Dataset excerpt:
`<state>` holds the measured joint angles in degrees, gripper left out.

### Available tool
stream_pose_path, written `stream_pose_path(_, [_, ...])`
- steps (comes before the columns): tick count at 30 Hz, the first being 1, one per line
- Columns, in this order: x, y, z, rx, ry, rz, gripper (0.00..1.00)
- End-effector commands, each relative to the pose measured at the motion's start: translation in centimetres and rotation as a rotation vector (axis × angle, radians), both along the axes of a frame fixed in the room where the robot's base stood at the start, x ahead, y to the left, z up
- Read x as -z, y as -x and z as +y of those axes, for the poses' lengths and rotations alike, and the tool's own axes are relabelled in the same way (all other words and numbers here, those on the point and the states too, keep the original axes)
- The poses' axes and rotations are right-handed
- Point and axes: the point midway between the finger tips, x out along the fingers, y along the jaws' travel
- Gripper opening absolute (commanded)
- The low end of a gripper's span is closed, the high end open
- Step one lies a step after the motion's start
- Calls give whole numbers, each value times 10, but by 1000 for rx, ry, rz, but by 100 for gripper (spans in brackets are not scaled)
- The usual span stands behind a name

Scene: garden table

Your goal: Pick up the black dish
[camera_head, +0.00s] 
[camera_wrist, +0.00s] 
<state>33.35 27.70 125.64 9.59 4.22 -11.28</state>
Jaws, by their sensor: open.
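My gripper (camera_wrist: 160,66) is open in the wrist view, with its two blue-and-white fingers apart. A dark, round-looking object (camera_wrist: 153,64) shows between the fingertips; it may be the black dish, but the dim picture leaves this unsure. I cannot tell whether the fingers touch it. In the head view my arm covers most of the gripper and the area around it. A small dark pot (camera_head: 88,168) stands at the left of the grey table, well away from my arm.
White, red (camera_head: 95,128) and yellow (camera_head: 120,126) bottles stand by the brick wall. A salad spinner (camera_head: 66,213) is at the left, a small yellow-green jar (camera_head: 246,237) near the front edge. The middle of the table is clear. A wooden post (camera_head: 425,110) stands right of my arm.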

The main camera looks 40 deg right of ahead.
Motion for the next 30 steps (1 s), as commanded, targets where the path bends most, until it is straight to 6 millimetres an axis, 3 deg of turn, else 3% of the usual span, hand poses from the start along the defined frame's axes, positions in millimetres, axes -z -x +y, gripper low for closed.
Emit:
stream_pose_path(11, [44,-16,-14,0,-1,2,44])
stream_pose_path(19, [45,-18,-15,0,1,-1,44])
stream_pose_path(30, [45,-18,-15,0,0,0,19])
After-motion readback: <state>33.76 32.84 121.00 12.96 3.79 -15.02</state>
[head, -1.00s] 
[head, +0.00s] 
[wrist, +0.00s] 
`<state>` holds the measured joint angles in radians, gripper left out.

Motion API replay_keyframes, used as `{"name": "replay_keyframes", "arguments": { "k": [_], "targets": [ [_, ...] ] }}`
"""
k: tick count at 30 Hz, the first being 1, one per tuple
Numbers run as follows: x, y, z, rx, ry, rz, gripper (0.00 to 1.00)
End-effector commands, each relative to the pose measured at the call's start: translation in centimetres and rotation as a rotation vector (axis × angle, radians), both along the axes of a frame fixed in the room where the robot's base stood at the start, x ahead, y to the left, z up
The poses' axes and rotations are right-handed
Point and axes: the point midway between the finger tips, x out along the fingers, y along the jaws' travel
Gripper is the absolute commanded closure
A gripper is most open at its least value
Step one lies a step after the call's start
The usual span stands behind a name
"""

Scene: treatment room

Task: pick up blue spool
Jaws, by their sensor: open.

_Aim:_
Extract every line from the one containing "A gripper is most open at its least value" through the last line of the data, inclusive, exactly as written.

_Finished exercise:_
A gripper is most open at its least value
Step one lies a step after the call's start
The usual span stands behind a name
"""

Scene: treatment room

Task: pick up blue spool
Jaws, by their sensor: open.

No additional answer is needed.